In the United States, a survey of 1,500 people between the ages of 18 – 59 determined that 1 out of 5 people said they would be less inclined to buy a product backed by a celebrity convicted of a DUI, but 4 out of 5 said they wouldn’t purchase a product backed by a celebrity who was convicted of domestic violence or rape. “A brand at its root is about trust,” said Eric Schiffer, chairman of Reputation Management Consultants. Using a celebrity, he says, encourages a sense of “familiarity” with a brand. When shoppers go to the store, they already feel like they have established trusting relationships with certain brands. While this study does not focus on criminal offences, it reflects how much customers are mostly not bothered by the brand ambassadors’ personal lives.

“Reality television, in this case, Big Brother Naija, is what you call branded advertainment,” said Olumuyiwa Babarinde, Head of Marketing, Savyt. “It is about the commodification of experience, which is also apparent from everything to tourism to entertainment. Compared to traditional advertising, reality TV can guarantee maximum consumer reach in less time, which can be well supported by program sponsorship or brand ambassadorship deals with the contestants. But, on the other hand, it is difficult for brands to emphasise a direct effect between such sponsorships and increased sales volume”.

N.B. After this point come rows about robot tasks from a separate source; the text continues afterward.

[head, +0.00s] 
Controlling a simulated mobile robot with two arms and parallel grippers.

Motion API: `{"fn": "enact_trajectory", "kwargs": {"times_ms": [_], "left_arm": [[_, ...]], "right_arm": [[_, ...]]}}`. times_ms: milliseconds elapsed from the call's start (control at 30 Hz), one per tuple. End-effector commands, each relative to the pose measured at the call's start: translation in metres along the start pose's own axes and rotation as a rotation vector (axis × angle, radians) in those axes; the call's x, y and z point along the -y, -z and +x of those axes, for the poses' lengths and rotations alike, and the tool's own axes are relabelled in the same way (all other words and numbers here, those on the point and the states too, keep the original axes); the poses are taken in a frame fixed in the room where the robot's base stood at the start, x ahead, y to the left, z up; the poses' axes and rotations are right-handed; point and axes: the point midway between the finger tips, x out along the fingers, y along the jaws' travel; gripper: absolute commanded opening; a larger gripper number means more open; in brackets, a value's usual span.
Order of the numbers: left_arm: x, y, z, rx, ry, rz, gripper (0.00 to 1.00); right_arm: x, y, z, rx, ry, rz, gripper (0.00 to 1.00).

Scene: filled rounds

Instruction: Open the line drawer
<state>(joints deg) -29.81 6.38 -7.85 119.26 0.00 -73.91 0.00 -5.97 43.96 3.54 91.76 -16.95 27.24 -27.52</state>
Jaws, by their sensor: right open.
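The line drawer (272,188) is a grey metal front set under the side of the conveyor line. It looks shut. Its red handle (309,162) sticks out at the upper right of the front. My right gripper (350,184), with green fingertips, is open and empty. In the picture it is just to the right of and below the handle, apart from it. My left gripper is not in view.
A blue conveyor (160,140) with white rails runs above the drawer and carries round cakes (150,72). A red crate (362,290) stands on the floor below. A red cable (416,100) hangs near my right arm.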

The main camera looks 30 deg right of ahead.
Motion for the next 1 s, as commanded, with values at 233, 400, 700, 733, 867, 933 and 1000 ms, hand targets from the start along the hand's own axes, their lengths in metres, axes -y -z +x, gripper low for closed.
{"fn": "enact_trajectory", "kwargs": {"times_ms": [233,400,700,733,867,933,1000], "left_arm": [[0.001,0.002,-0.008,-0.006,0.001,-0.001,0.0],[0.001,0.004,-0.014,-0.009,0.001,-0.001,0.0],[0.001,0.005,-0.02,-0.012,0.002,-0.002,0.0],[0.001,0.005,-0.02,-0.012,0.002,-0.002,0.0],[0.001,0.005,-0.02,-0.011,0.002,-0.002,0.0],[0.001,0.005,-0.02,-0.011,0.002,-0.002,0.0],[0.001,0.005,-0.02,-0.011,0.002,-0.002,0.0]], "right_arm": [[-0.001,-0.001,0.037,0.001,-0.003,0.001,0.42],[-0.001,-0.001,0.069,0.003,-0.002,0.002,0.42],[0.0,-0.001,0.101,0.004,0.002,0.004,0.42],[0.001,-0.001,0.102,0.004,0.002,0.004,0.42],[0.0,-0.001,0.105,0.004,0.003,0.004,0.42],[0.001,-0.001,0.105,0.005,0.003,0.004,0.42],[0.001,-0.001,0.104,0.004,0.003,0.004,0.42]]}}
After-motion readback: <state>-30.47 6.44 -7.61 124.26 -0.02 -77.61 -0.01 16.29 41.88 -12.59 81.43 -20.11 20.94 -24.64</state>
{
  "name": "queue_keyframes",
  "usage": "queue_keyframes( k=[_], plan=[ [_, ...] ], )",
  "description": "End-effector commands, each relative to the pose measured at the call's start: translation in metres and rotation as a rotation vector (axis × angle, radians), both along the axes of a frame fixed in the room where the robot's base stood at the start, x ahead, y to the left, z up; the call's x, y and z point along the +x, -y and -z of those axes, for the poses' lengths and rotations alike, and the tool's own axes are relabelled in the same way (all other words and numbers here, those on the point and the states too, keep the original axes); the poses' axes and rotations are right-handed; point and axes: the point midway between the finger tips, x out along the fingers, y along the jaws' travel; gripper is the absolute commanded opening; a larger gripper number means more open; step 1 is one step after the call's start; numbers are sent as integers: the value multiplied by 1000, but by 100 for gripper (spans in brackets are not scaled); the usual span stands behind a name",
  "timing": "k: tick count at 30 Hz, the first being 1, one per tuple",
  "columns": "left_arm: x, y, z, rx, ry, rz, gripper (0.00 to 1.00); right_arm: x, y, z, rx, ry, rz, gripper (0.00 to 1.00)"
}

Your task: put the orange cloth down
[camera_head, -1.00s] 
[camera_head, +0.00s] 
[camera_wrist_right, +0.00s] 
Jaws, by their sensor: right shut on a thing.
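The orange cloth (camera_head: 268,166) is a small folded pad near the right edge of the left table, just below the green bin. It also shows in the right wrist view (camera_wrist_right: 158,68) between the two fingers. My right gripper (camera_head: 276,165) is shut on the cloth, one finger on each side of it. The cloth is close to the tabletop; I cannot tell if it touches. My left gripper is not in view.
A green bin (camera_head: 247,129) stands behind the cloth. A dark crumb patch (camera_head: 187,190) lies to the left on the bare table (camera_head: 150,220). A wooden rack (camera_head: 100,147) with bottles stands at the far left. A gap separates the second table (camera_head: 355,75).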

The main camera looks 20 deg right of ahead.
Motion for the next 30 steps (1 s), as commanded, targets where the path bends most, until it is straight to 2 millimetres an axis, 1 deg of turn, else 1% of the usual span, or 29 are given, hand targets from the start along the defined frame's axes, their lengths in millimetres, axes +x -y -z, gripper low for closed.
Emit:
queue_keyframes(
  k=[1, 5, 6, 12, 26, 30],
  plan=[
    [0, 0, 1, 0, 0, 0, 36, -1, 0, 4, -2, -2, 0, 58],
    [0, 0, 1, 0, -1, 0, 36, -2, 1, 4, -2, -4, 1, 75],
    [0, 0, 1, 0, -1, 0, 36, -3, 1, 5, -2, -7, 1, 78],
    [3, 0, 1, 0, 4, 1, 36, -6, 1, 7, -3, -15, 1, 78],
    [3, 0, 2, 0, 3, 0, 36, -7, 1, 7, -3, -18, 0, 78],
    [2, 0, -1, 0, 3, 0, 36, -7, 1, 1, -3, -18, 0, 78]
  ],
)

According to the report The Age of Social Influence, female reality stars also represent the most popular segment of TV talent, with 70% of brand respondents claiming they would work with female Reality TV stars for upcoming endorsement work. Reality shows resonate with the everyman, taking viewers on a journey, providing a glimpse into the lives of everyday people; married with an endearing fairy-tale narrative. And, as a proven purchase driver, it’s no wonder brands are increasingly putting all their eggs in this metaphorical basket.


Insights on What The Streets Are Saying are drawn from data collected through in-depth interviews and surveys with our 500-member consumer panel spread across the country, including 100 culture insiders, who are all leading thinkers and doers across media and marketing.